B. Having forced Apple to comply once, the FBI will probably expect Apple (and other providers of encryption software or hardware) to continue to do so, ad infinitum.

C. Apple, not the government, would pay the cost of lost sales, competitive advantage, and reputation which would follow from users realizing that their "secure" information is subject to search without warrant or appeal.


Copyright (C) 2016 E.W. Horne. All Rights Reserved.

Reply to
Bill Horne

I think companies which distribute iPhones have the ability to reset passwords via remoate access. They also have the capability to "brick" a phone, but I don't know the specifics, only that it has happened, to BYOD users who didn't realize that they were giving up that much control to their employers.

It's logical to expect that remote password-reset capability would be included in the remote-management software, since no employer would want their IT staff working on BYOD hardware directly, and because it would give them the capability to outsource their IT password-reset function, both for BYOD and corporate iPhones.

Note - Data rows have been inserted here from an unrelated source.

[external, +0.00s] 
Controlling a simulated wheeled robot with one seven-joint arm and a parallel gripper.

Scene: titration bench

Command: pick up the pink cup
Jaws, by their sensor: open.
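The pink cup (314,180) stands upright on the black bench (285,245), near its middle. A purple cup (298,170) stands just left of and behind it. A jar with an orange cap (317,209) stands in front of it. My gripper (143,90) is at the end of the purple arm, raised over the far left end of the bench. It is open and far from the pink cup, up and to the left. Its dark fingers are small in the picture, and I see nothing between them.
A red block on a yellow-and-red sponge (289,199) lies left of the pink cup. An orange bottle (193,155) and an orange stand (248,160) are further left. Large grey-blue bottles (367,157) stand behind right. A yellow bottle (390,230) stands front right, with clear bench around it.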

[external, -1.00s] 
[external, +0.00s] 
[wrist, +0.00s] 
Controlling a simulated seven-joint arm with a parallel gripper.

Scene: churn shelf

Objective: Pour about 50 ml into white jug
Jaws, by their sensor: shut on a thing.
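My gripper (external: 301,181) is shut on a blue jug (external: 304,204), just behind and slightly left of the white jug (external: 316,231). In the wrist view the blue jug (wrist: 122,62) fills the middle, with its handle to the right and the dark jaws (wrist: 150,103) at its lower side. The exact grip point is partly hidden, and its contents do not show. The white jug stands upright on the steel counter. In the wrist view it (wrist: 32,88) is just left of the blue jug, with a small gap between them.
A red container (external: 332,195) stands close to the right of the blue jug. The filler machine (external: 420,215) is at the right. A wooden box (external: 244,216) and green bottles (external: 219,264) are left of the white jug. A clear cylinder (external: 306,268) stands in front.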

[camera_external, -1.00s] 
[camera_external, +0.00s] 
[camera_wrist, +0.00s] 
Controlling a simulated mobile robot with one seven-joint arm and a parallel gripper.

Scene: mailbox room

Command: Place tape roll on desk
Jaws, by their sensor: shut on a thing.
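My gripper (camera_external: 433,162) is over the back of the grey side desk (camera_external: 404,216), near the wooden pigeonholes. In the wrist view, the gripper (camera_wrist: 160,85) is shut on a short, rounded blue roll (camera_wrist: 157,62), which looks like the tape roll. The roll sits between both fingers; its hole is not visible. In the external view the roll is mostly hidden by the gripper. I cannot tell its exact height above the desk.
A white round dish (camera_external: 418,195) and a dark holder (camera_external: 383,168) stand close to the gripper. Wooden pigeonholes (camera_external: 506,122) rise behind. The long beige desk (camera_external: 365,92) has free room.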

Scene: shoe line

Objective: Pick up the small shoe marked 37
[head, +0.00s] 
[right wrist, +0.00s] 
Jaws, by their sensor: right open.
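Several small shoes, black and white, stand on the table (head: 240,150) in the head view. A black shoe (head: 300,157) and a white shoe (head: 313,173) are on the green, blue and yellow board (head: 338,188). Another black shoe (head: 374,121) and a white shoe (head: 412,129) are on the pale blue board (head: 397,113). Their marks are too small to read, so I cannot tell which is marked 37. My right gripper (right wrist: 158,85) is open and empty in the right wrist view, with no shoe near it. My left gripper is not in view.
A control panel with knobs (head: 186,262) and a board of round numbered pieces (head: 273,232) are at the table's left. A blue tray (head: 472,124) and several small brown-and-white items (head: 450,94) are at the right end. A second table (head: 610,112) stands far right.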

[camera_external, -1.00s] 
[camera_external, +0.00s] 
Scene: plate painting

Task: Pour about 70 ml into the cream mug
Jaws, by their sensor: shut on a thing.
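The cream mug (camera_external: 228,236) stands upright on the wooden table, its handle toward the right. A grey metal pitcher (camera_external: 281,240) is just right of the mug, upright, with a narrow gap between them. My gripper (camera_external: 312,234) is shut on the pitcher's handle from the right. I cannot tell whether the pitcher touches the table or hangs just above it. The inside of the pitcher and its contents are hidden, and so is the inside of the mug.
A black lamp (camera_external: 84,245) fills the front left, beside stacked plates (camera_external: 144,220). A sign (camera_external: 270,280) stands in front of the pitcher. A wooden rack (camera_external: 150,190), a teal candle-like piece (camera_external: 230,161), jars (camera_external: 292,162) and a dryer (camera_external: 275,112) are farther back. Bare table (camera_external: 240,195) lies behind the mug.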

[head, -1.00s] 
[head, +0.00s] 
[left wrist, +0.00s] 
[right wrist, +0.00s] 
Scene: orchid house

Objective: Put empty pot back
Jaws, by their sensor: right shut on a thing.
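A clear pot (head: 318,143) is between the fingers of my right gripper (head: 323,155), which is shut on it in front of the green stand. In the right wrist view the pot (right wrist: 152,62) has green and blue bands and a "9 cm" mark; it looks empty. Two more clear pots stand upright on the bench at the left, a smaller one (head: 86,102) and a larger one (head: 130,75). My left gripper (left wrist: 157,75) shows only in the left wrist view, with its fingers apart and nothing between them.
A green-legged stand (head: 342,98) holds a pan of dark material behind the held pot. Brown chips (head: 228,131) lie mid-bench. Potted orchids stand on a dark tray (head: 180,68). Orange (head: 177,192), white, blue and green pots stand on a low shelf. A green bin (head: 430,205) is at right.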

Of course, in the Apple v. FBI matter, the question is whether the IT staff (of the county government which owns the device) acted to reset the password, or to brick the device. If the former, the FBI could ask them for the new password and be done; the later case, however, gets a lot more complicaed, since the FBI won't want to risk turning the phone on outside a Faraday cage, and might even have demanded that the one-of IOS 8 version they want from Apple be written so as to disable any remote software management capability and/or the cellular radio.

There are wheels within the wheels here: I think the FBI is trying to brute-force both the password assigned to a single iPhone, and the complicity of U.S. corporations in installing a software version of the "Clipper chip" through a legal back door.

It's also possible that both Apple and the FBI are content to get free publicity that makes each appear to be interested in truth, justice, and the American Way - without changing anything.